Written exercise
Return, exactly as written, every line from the first line of the data below through the line that contains "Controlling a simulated".

Data shown
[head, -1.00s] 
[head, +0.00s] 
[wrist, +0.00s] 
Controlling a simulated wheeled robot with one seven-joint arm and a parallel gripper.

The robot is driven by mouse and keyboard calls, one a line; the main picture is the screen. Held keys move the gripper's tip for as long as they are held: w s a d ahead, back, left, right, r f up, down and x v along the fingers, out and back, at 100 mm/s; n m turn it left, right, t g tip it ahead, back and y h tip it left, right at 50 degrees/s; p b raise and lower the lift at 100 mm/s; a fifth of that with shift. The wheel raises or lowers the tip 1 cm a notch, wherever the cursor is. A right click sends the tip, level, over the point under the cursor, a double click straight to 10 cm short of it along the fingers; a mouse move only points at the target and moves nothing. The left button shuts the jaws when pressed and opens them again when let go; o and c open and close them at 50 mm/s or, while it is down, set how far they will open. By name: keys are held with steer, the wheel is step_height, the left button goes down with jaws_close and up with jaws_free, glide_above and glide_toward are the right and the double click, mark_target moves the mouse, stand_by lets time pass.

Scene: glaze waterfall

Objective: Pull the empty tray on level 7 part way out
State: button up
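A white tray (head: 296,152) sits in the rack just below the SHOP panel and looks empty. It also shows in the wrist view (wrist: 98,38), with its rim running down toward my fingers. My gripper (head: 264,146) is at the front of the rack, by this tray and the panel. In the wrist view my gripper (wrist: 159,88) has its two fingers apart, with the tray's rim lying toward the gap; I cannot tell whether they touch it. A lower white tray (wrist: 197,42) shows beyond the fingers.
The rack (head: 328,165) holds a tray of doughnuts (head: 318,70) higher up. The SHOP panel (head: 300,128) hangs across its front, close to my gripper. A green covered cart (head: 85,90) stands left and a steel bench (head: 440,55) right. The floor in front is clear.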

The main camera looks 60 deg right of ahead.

Worked solution
[head, -1.00s] 
[head, +0.00s] 
[wrist, +0.00s] 
Controlling a simulated wheeled robot with one seven-joint arm and a parallel gripper.

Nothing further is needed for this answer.